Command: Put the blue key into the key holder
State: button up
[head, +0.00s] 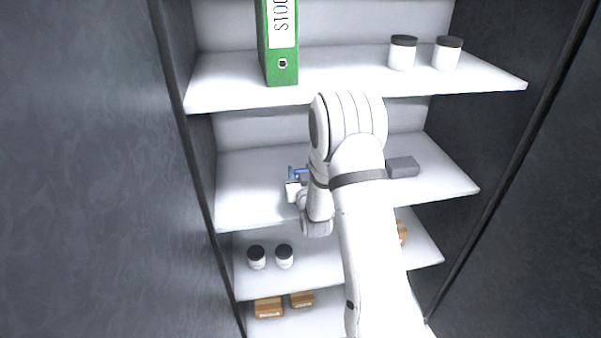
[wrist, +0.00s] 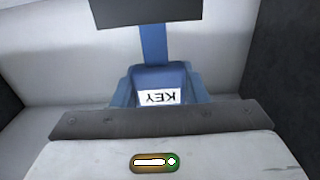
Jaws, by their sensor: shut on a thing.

____

What the exercise asks
The data above should be repeated exactly, minus any pictures.

Full response
Command: Put the blue key into the key holder
State: button up
[head, +0.00s] 
[wrist, +0.00s] 
Jaws, by their sensor: shut on a thing.

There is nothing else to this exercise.